== Records shown

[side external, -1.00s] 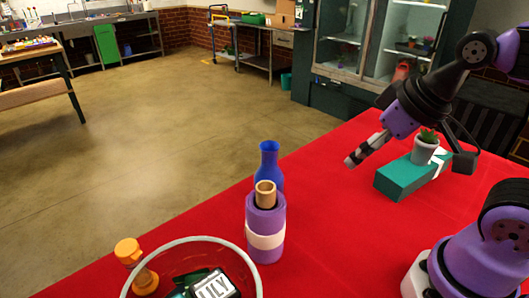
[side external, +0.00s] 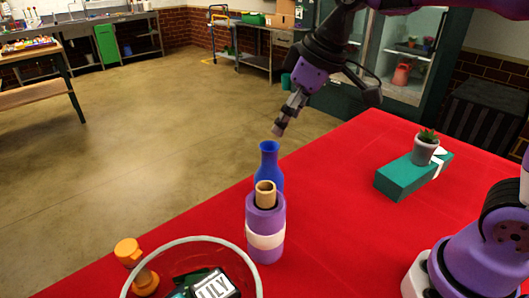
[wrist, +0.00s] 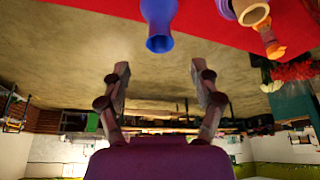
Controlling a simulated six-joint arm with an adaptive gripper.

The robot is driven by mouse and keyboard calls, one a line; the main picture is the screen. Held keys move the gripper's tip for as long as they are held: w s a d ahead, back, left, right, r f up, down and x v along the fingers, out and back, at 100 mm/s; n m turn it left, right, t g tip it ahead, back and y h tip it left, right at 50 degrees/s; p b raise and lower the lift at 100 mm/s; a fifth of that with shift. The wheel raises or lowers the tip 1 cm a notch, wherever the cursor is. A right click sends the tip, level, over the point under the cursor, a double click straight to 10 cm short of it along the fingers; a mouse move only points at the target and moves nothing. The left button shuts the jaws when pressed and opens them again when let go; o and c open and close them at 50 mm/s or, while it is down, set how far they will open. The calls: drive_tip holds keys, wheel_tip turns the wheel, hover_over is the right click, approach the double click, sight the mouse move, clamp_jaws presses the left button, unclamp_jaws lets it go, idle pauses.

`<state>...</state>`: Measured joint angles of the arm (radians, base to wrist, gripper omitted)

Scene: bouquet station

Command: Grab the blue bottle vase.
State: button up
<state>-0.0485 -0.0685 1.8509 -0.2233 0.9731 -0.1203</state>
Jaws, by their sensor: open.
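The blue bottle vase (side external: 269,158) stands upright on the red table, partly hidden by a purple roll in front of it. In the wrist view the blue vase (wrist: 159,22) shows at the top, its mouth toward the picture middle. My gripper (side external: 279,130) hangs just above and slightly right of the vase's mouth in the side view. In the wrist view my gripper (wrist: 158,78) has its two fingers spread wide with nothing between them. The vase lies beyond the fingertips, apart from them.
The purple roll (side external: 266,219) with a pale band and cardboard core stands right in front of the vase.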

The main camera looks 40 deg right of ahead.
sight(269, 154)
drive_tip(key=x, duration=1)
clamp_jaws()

====
== Records shown

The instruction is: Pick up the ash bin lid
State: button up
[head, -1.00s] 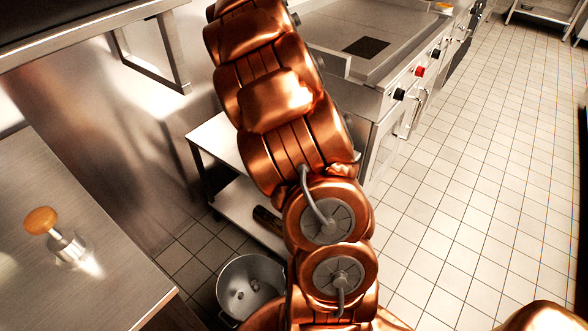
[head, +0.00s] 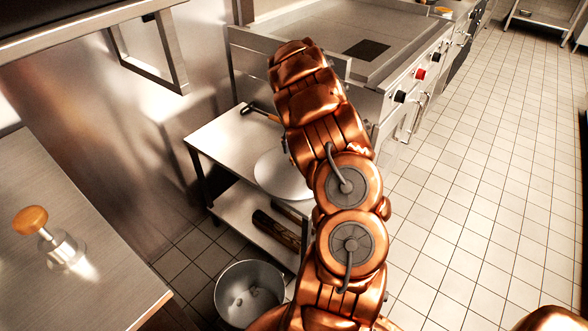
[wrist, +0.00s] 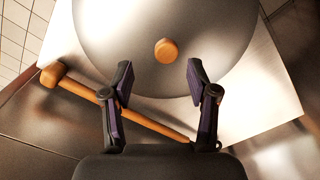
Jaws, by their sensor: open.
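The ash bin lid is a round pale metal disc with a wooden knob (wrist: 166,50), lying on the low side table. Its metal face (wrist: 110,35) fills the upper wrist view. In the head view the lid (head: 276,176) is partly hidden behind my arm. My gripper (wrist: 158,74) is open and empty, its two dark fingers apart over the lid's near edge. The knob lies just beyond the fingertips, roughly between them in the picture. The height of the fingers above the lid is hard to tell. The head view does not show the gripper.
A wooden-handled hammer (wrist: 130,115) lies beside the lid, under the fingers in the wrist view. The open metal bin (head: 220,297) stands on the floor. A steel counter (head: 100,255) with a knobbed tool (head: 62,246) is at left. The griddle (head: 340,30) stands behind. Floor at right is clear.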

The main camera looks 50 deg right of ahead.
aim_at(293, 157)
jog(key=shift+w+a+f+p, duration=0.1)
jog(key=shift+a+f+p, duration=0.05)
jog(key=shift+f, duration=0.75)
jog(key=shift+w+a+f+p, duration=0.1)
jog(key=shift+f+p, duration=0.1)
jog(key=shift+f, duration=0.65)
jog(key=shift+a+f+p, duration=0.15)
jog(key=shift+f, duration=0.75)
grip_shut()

====

_Job_. In the listing above, find the line with "[side external, -1.00s]" and the line with "<state>-0.0485 -0.0685 1.8509". Copy exactly those lines and all between them, minus the images.

_Output_.
[side external, -1.00s] 
[side external, +0.00s] 
[wrist, +0.00s] 
Controlling a simulated six-joint arm with an adaptive gripper.

The robot is driven by mouse and keyboard calls, one a line; the main picture is the screen. Held keys move the gripper's tip for as long as they are held: w s a d ahead, back, left, right, r f up, down and x v along the fingers, out and back, at 100 mm/s; n m turn it left, right, t g tip it ahead, back and y h tip it left, right at 50 degrees/s; p b raise and lower the lift at 100 mm/s; a fifth of that with shift. The wheel raises or lowers the tip 1 cm a notch, wherever the cursor is. A right click sends the tip, level, over the point under the cursor, a double click straight to 10 cm short of it along the fingers; a mouse move only points at the target and moves nothing. The left button shuts the jaws when pressed and opens them again when let go; o and c open and close them at 50 mm/s or, while it is down, set how far they will open. The calls: drive_tip holds keys, wheel_tip turns the wheel, hover_over is the right click, approach the double click, sight the mouse move, clamp_jaws presses the left button, unclamp_jaws lets it go, idle pauses.

`<state>...</state>`: Measured joint angles of the arm (radians, base to wrist, gripper omitted)

Scene: bouquet station

Command: Grab the blue bottle vase.
State: button up
<state>-0.0485 -0.0685 1.8509 -0.2233 0.9731 -0.1203</state>

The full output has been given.